Similarly, ['A', 'Car', '16'] and ['A', 'Boat', '16'] are consecutive and both contain '16', so one should be removed.

So, what I would end up with is:

newlist = [['A', 'Car', '15'], ['A', 'Plane', '16'], ['A', 'Bike', '20'], ['A', 'Car', '16']]

I initially wrote this:

for ele in mylist:
    eleindex = mylist.index(ele)
    previousele = mylist[eleindex-1]
    if float(ele[2]) != float(previousele[2]):
        newlist.append(ele)

Unfortunately, the code I wrote took way to long for such long lists. So, I began looking online and learned that the itertools library (using groupby) is useful and very fast at doing these kinds of things. I then found some examples that I tried emulating, however, they were mainly for simple lists – not something a little more complicated like my situation. After tinkering around, I wasn’t able to figure out how to use it for my nested lists.

So, does anyone know how to do this very quickly?

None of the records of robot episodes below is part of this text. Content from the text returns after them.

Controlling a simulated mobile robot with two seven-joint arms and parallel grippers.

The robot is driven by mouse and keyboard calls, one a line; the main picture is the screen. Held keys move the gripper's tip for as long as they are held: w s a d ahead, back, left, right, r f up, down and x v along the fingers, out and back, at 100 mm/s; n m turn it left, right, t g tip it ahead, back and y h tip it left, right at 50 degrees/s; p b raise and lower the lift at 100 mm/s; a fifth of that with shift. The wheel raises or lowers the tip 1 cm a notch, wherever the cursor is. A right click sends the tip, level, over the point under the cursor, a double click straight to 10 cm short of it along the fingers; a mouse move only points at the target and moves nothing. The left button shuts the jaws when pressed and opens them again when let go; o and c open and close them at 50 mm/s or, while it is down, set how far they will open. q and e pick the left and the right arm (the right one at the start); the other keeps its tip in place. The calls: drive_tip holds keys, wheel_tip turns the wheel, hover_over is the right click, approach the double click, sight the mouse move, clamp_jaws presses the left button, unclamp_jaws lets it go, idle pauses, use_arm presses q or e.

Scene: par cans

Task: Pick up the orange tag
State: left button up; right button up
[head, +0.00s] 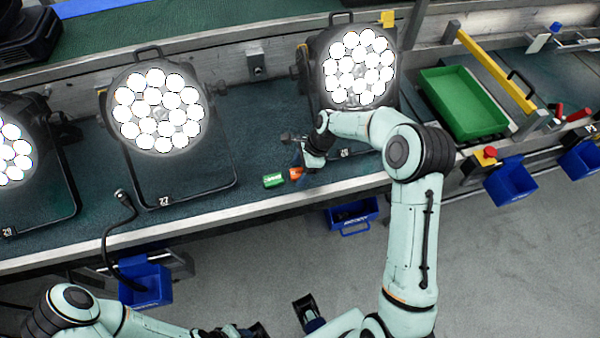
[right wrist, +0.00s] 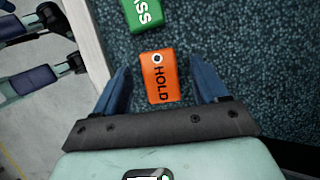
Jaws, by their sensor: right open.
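The orange tag (right wrist: 158,85), marked HOLD, lies flat on the dark green bench top. In the right wrist view it is between the two blue fingers of my right gripper (right wrist: 161,76), with a gap on each side. The right gripper is open and empty. In the head view the orange tag (head: 295,173) shows small beside the right gripper (head: 299,162), which partly covers it. A green tag (right wrist: 144,12) lies just beyond the orange one; it also shows in the head view (head: 273,181). My left arm is low in the head view, its fingers unclear.
Lit par cans stand on the bench, one (head: 157,108) left of the tags and one (head: 357,70) just behind my right gripper. The bench's metal front edge (head: 215,220) runs close by the tags. A green tray (head: 462,103) is at right, and a blue bin (head: 352,215) hangs below.

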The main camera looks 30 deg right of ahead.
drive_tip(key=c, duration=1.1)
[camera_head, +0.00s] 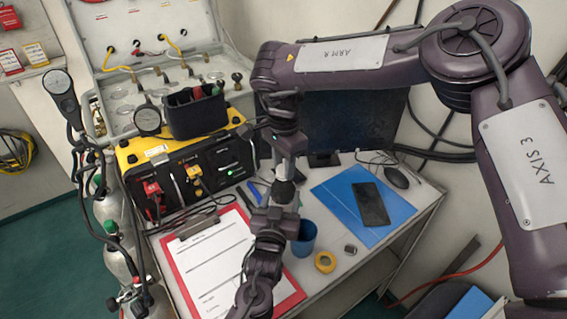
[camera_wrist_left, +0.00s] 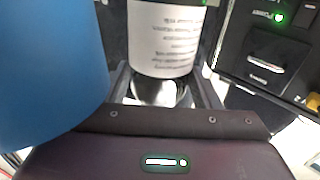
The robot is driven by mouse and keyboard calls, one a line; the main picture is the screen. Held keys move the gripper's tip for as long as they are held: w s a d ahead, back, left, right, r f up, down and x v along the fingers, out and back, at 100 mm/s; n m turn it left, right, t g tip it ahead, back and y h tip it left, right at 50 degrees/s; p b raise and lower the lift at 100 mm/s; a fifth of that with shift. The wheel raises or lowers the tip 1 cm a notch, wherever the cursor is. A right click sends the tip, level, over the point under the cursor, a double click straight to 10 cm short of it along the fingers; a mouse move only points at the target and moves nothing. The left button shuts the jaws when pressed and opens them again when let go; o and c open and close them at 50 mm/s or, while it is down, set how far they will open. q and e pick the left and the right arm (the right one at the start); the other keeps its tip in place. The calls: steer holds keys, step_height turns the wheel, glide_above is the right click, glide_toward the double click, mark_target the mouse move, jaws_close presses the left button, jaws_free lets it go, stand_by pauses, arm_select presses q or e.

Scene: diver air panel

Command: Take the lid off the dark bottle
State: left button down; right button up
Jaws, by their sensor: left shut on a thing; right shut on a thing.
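The dark bottle (camera_head: 284,190) is upright over the table, mostly hidden behind my left gripper. In the left wrist view the bottle shows a white printed label (camera_wrist_left: 165,38), and its glossy dark part lies between my left fingers. My left gripper (camera_head: 277,208) is shut on the bottle from the near side. My right gripper (camera_head: 287,165) reaches down from above, directly over the bottle, and is shut on the lid. The lid is largely covered by the fingers; I cannot tell whether it still touches the bottle.
A blue cup (camera_head: 304,240) stands close right of my left gripper and looms in the left wrist view (camera_wrist_left: 45,65). A yellow tape roll (camera_head: 325,262), a phone (camera_head: 370,204) on a blue folder, and a red clipboard (camera_head: 172,262) lie around. The air panel (camera_head: 190,170) stands behind.

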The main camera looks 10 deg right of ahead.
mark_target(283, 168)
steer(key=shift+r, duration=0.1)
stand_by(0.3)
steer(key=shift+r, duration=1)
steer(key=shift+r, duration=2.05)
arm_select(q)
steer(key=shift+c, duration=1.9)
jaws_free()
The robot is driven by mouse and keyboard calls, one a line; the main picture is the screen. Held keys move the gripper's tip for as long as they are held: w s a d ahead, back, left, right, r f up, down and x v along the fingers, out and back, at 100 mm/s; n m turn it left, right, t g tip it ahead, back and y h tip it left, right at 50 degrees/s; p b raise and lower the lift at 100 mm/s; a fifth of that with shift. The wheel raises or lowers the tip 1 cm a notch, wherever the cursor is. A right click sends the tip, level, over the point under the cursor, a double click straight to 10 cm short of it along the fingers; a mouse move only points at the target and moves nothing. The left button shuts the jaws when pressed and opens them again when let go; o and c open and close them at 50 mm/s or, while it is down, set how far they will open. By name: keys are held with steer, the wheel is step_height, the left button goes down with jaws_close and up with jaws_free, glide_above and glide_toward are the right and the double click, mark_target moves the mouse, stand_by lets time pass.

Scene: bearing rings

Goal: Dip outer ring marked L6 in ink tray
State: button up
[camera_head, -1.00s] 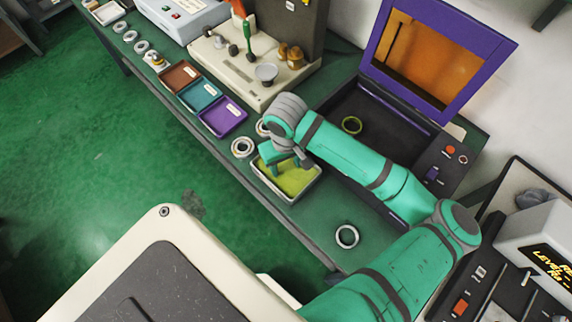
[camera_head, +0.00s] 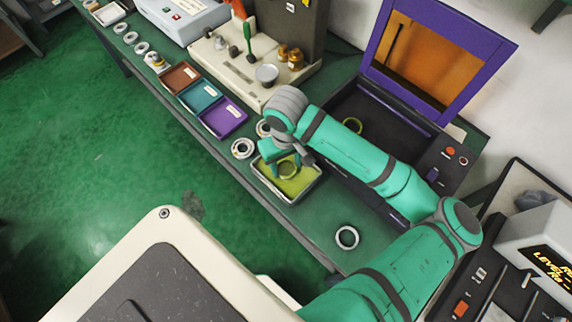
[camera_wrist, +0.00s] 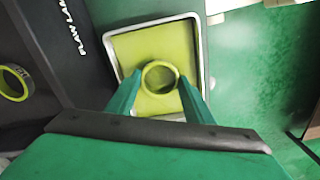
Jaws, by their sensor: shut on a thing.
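The ink tray (camera_head: 308,192) is a pale-rimmed square tray with yellow-green ink, on the bench. My gripper (camera_head: 287,164) is over it, shut on a ring (camera_wrist: 145,80). The ring looks yellow-green all round, and its marking cannot be read. In the wrist view my gripper's fingers (camera_wrist: 160,98) are on both sides of the ring, with the tray (camera_wrist: 204,62) beneath. The ring seems a little above the ink; the exact gap is unclear.
A yellow-green ring (camera_head: 352,125) lies in the open black box with a purple-framed lid (camera_head: 372,70). Plain rings lie left of the tray (camera_head: 242,149) and in front of it (camera_head: 347,237). Brown, teal and purple trays (camera_head: 224,117) stand further left.

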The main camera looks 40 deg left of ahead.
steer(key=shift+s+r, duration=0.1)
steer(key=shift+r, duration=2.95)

Also, if you have a solution that will be faster than itertools, that’s even better!

Asked By: George Orwell

||

Answers:

A solution with itertools.groupby:

from itertools import groupby

mylist = [['A', 'Car', '15'], ['A', 'Car', '15'], ['A', 'Plane', '16'], ['A', 'Bike', '20'], ['A', 'Car', '16'], ['A', 'Boat', '16']]

out = [next(g) for _, g in groupby(mylist, lambda k: k[2])]

print(out)

Prints:

[['A', 'Car', '15'], ['A', 'Plane', '16'], ['A', 'Bike', '20'], ['A', 'Car', '16']]

Benchmark (with 10_000_000 item list):

from timeit import timeit
from random import randint
from itertools import groupby

mylist = []
for i in range(10_000_000):
    mylist.append(['X', 'X', str(randint(0, 20))])

def f1():
    out = [next(g) for _, g in groupby(mylist, lambda k: k[2])]
    return out

t1 = timeit(lambda: f1(), number=1)

print(t1)

This prints on my machine (AMD 2400G, Python 3.8):

2.408908904006239
Answered By: Andrej Kesely